Library Column for September 20, 2017

@ Your Library

Monday, September 25th at 6:00 pm the library hosts COMPAS’s Kathy and Leo Lara as they present Latin American Folk Music, for ages 10-adult. Enjoy diverse sounds and stories from Latin American culture. Hear the legend of the armadillo-shelled charang, simulate the sounds of the rain forest, and sing a Cuban lullaby. This program, sponsored by Arrowhead Library System, was funded in part or in whole with money from Minnesota’s Arts and Cultural Heritage Fund.

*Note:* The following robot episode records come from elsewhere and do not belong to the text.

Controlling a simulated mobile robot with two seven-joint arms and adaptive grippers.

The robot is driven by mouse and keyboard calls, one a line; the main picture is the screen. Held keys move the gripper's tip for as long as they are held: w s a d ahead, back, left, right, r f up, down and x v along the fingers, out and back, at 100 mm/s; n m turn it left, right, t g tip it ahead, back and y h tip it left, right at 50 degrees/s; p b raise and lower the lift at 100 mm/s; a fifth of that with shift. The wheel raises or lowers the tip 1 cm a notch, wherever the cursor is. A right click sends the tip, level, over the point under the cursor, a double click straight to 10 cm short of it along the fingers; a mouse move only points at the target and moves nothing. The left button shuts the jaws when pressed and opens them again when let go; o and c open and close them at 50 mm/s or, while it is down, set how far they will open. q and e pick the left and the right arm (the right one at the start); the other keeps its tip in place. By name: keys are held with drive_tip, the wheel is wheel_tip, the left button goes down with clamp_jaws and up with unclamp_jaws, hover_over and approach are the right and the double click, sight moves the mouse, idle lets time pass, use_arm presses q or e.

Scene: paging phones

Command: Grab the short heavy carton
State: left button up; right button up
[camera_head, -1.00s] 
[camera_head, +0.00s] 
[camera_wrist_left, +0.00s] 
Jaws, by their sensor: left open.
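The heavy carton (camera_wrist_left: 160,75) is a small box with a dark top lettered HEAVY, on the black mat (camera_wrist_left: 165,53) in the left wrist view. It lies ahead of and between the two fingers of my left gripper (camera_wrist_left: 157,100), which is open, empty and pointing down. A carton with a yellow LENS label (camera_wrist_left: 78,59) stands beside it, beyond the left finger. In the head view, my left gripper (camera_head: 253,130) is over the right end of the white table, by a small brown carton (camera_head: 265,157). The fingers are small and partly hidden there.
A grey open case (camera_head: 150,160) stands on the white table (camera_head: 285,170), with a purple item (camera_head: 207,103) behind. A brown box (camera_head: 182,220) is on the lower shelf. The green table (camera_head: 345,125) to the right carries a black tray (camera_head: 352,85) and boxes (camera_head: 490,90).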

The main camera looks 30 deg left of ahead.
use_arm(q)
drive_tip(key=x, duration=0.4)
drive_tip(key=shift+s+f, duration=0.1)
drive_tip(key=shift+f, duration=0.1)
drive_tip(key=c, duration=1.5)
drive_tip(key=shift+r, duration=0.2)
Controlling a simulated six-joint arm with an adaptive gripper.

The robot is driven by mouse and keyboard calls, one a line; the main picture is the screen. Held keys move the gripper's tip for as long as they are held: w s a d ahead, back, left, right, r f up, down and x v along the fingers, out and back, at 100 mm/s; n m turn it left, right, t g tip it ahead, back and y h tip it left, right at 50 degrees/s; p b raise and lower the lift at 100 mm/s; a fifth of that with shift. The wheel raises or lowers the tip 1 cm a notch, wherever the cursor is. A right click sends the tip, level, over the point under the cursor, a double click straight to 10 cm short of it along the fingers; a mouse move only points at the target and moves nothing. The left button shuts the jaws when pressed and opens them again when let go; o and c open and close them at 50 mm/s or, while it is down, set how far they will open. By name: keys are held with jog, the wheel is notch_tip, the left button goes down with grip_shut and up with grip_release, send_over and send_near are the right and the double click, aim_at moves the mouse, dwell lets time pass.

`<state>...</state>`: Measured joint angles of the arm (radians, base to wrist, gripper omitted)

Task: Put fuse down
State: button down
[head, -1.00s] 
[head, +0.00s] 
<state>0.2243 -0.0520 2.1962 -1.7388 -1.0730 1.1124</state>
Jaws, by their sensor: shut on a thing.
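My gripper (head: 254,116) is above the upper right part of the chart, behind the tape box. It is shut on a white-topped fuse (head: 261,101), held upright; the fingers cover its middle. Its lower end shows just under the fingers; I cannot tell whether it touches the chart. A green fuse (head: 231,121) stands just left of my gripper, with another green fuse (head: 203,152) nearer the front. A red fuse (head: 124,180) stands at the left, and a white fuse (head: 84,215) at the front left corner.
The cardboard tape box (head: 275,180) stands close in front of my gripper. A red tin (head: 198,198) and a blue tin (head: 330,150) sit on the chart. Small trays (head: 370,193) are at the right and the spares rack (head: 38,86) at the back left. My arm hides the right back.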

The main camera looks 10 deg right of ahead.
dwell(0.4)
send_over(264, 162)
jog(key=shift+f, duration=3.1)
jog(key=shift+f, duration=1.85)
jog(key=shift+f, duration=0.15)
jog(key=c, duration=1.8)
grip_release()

Did you know that pocket books were so named because they could maybe fit in a pocket and be carried wherever you went? Make sure you have a book with you at all times so that when the moments present themselves you can pull out a book and spend a couple of minutes reading. It can calm the mind, help the time pass more quickly and keeps the brain nimble. And reading on one’s phone is also great. So make sure your library card is in working order and visit https://arrowhead.overdrive.com/ to set up an account and download a book today. Audiobooks are also available online and can be great for listening while doing chores or driving. You can also get the latest news on the go utilizing the library’s subscription to the online New York Times. Visit our website at https://www.internationalfallslibrary.us/resources/local-and-regional-news/ and click on the link for the New York Times. You will be taken to a google document with a link and code for free access to the content of the New York Times for 24 hours. You can use that code every 24 hours for another 24 hours of free unlimited access. And city residents can also set up an account with hoopladigital.com for 8 free digital items a month.

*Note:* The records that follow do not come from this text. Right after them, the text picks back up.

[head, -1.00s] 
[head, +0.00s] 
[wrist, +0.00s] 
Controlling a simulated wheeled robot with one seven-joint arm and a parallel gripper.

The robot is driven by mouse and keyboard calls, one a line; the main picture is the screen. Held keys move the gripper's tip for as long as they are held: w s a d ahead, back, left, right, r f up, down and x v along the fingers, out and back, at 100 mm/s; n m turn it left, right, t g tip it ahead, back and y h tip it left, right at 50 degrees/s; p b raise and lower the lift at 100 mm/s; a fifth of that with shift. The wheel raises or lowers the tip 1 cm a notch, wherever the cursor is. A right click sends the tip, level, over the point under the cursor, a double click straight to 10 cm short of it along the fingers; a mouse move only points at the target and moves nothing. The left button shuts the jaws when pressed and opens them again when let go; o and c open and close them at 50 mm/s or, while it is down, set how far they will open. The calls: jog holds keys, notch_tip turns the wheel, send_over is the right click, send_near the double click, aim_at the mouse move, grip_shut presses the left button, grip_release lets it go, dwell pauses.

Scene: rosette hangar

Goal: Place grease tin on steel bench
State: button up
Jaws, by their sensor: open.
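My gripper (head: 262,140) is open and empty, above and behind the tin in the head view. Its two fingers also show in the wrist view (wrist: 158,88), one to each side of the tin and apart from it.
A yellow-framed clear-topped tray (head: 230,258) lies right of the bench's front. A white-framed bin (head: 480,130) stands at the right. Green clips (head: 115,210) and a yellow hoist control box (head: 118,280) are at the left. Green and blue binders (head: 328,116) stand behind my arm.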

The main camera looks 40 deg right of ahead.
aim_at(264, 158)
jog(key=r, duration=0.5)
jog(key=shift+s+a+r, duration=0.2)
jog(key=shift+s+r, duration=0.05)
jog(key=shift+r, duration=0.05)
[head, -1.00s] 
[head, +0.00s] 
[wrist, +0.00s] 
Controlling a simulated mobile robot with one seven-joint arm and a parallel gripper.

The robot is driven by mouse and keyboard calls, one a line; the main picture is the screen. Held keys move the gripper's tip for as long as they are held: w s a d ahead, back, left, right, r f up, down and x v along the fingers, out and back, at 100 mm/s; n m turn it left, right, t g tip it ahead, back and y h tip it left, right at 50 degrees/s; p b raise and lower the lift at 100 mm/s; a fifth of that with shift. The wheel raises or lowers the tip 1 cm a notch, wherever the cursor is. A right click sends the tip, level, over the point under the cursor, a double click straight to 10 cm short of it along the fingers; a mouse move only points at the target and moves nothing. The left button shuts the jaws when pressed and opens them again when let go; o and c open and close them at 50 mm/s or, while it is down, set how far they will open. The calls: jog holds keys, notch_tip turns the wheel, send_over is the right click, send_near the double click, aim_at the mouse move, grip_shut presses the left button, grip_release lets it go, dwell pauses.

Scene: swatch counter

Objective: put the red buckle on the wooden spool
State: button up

Here are a couple of new non-fiction titles that read like novels and definitely make one say that ‘truth is stranger than fiction.’ The Stranger in the Woods by Michael Finkel is the ‘extraordinary story of the last true hermit.’ Christopher Knight left his home in Massachusetts in 1986, drove to Maine and disappeared into the forest for twenty-seven years. While he didn’t have conversations with other humans during that time, he did use them and their stuff.

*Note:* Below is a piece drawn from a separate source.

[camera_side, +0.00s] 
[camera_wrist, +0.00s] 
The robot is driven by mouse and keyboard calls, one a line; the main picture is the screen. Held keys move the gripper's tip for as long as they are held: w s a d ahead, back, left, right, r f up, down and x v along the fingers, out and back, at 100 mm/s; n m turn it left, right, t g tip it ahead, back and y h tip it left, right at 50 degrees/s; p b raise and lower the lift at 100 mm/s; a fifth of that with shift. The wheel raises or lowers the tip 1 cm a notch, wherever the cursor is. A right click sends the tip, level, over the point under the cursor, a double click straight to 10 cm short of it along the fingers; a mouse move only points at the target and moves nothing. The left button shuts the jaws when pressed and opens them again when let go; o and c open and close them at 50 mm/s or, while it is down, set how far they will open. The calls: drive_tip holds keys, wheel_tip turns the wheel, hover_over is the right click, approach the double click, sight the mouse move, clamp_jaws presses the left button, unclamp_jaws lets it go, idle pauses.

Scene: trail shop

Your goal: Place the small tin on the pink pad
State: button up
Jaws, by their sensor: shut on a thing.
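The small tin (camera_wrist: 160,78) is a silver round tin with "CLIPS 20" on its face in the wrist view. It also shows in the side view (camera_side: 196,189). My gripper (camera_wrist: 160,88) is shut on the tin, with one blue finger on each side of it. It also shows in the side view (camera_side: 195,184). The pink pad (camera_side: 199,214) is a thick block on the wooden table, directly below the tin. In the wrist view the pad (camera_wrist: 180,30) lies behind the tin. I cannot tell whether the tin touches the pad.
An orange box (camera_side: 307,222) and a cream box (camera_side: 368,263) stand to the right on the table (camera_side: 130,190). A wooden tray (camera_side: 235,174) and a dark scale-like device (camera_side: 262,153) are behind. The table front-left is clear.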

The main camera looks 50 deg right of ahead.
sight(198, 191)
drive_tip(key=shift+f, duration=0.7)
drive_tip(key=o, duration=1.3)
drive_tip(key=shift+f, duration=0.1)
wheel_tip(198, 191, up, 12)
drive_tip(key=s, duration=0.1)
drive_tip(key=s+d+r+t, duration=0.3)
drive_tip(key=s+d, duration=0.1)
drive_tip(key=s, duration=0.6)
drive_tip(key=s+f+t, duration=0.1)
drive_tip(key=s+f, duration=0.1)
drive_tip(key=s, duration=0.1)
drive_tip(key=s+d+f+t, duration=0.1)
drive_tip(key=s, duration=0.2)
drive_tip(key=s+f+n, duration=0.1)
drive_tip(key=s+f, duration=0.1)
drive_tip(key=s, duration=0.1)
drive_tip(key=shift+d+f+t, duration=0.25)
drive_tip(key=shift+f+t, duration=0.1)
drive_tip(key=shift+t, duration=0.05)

Delve into the world of illicit drugs through two women who escaped the Sinaloa Cartel after marrying twin brothers who had been born into the drug trade. Cartel Wives by Mia and Olivia Flores is told from behind the cloak of new identities.

A novel of espionage during the first World War is Lenin’s Roller Coaster by David Downing. The title drew me in, but the story kept me riveted as we follow British spy Jack McColl deep in Central Asia while the woman he loves is a radical journalist coving the Bolshevik revolution in Moscow. Can a revolutionary love a spy?

If you loved Scooby Doo, The Hardy Boys or the Famous Five as a kid be sure and borrow Meddling Kids by Edgar Cantero for raucous mayhem by subverting the teen detective archetypes.